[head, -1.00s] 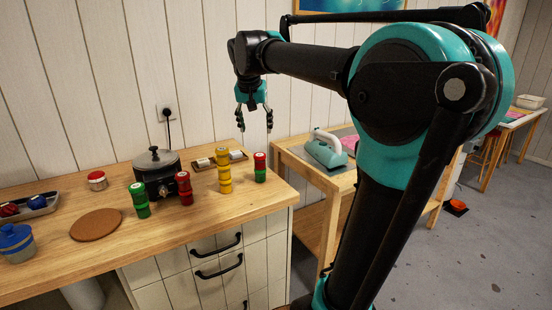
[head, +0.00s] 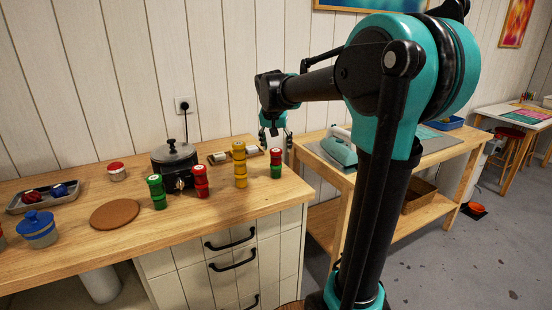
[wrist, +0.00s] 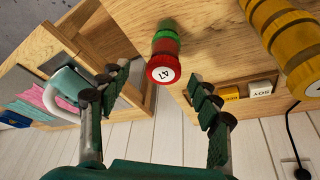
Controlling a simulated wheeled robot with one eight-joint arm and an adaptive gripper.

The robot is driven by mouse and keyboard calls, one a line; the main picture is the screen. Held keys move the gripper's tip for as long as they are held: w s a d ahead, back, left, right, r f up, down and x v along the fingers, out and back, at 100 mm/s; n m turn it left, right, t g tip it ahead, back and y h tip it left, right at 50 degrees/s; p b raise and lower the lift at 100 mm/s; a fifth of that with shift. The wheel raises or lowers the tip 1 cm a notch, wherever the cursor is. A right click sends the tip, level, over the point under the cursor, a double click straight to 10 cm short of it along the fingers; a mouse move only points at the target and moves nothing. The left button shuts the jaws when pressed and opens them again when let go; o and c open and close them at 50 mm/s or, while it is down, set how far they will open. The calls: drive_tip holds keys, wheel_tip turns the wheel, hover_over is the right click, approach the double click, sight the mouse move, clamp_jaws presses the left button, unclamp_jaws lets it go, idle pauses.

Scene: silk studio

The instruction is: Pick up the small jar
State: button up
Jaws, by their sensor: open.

-=-=-=-=-

● Task: Pictures are to be left out; repeat all the remaining data exactly.

● Answer for this exercise:
[head, -1.00s] 
[head, +0.00s] 
[wrist, +0.00s] 
Controlling a simulated wheeled robot with one eight-joint arm and an adaptive gripper.

The robot is driven by mouse and keyboard calls, one a line; the main picture is the screen. Held keys move the gripper's tip for as long as they are held: w s a d ahead, back, left, right, r f up, down and x v along the fingers, out and back, at 100 mm/s; n m turn it left, right, t g tip it ahead, back and y h tip it left, right at 50 degrees/s; p b raise and lower the lift at 100 mm/s; a fifth of that with shift. The wheel raises or lowers the tip 1 cm a notch, wherever the cursor is. A right click sends the tip, level, over the point under the cursor, a double click straight to 10 cm short of it along the fingers; a mouse move only points at the target and moves nothing. The left button shuts the jaws when pressed and opens them again when let go; o and c open and close them at 50 mm/s or, while it is down, set how far they will open. The calls: drive_tip holds keys, wheel_tip turns the wheel, hover_over is the right click, approach the double click, sight the mouse move, clamp_jaws presses the left button, unclamp_jaws lets it go, idle pauses.

Scene: silk studio

The instruction is: Pick up the small jar
State: button up
Jaws, by their sensor: open.

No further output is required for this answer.